In a surprising blow to President Obama, seven Democratic Senators turned against his controversial nominee Justice Department nominee, Debo Adegbile, helping defeat him on a bare-majority vote, 47-52.
Adegbile, nominated to be the DOJ’s Assistant Attorney General for Civil Rights, had earned the ire of law enforcement officials for the way because of his defense of cop-killer Mumia Abu-Jamal, essentially portraying the slain police officer as a racist.
He also encountered controversy because he dismissed the merits of a range of contitutional and civil rights important to conservatives.
For example, Adegbile argued that the Second Amendment does not give ordinary Americans the right right to own a gun. He also argued that churches have no religious liberty protections against the federal government ordering a church to reinstate a to a teaching ministry position someone the church had fired for violating church teaching. (The Supreme Court rejected this argument by a 9-0 vote, holding in its 2012 Hosanna-Tabor case that the Equal Employment Opportunity Commission could not order a Lutheran church to take back a defrocked minister because the EEOC’s order violated the First Amendment.)

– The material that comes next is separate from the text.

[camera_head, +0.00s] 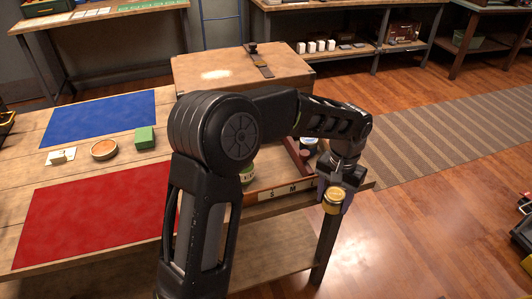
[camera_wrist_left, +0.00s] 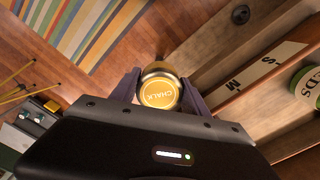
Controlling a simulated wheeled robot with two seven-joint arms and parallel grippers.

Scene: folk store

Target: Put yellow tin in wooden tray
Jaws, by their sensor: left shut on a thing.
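The yellow tin (camera_head: 333,200) is held by my left gripper (camera_head: 336,192) near the table's front right corner. In the left wrist view its round lid (camera_wrist_left: 158,92), marked CHALK, sits between the two fingers, which are shut on it. The wooden tray (camera_head: 265,197) lies on the table just left of the tin, partly hidden behind my left arm. Its label strip, with S and M readable, shows in the left wrist view (camera_wrist_left: 268,62). The tin is outside the tray. My right gripper is not in view.
A green-and-white tin (camera_head: 247,174) is at the tray, partly behind my arm; it also shows in the wrist view (camera_wrist_left: 309,84). A wooden chest (camera_head: 240,72) stands behind. Red (camera_head: 95,218) and blue (camera_head: 98,117) mats cover the left side. Open floor lies right.

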On the flip-side, Adegbile does push for recognition of various controversial civil rights that have never been recognized by the Supreme Court. For example, Adegbile has argued a business can be required to hire convicted felons, because refusing to do so violates the felon’s civil rights.
The vote is important because it’s one of the first major nomination fights since Majority Leader Harry Reidinvoked the nuclear option, removing the possibility of filibusters that require 60 votes to move a nomination. Sen. Lindsay Graham has warned that Americans should expect President Obama to nominate individuals who are much further to the left, since the president need only get 51 votes to confirm them.
Reid changed his vote against Adegbile after initially voting for him, which was likely done for procedural reasons.